Happiness, for Boal, is both a personal and a social task that is always difficult and involves making things better: more generous, more ethical, more just, more alive. […] I am interested in the importance, even the ethics, of a courageous, tough kind of happiness that is based […] in contact with others and oneself. (2006, p. 146)

McGonigal’s happiness is found in the end of the game, Boal’s is in the interplay. In the joined-up encounter with the subjective other or in the inbetween of ‘what is’ and ‘what if’ encountered when the magic circle traces the gaps in time, space, technology and social structures ­– that is where play becomes and can sustain true radicalism. Tassos Stevens of Coney delivered a talk as part of a series presented at the Wonderlab event in 2010, which brought together practitioners around the areas of playful structures and digital technology. In it he dealt directly with the McGonigal ‘productive’ gamer:

Jane McGonigal says reality is broken and let’s fix it with game, a whiff of formalin in the air. Her lens on the world is rather monocular, fundamentalist in the proper sense of the word. It rarely admits failure and dreams of a superhumanity. But I think I can do no better than make play with people, and forcing them into one game they don’t want to play is like trying to choreograph butterflies […] the best play doesn’t tell you how to act, play invites you to imagine what if and – if then – what do you want to do about it. It’s a principled belief that creates an action-space, where the agent of play is you. (2010)

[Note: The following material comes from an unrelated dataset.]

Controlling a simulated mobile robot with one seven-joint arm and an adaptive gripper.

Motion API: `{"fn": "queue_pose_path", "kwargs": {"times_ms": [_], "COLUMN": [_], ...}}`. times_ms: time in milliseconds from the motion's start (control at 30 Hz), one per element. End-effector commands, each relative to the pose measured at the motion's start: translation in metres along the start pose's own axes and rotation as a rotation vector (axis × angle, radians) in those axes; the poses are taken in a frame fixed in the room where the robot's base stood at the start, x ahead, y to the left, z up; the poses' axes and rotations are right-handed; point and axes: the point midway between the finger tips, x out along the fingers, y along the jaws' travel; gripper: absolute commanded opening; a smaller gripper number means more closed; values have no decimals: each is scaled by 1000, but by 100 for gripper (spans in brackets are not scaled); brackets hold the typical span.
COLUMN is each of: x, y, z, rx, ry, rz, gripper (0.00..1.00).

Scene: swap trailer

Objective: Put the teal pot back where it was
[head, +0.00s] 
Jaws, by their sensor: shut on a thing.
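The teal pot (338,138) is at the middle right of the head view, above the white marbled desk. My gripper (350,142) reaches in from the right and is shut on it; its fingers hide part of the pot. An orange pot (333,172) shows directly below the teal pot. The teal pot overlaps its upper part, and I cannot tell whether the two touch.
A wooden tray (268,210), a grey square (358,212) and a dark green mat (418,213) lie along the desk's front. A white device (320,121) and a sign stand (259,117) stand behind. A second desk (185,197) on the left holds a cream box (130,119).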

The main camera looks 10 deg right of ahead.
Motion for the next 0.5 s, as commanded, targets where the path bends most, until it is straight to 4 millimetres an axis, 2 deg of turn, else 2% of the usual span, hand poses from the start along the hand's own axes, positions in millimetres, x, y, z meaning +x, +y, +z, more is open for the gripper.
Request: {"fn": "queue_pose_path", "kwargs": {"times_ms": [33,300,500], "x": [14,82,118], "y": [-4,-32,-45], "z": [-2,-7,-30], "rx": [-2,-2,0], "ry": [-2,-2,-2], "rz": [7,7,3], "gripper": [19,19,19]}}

 Happiness is not a product, it is a practice, and, as Stevens suggests, radical play – that which truly opens an inbetween – doesn’t frame itself in terms of consequence, but invites the player to inhabit a space of possibility, a space of encounter, a place where the subject discovers their subjectivity and encounters the subjective other.

[3] As opposed to the ‘extrinsic’ rewards put forward by ‘globalisation’ (McGonigal, 2011, pp. 50-1).

[4] ‘[…] play’s the thing by itself. The play-concept as such is of a higher order than is seriousness. For seriousness seeks to exclude play, whereas play very well include seriousness’ (Huizinga, 1950, p. 45).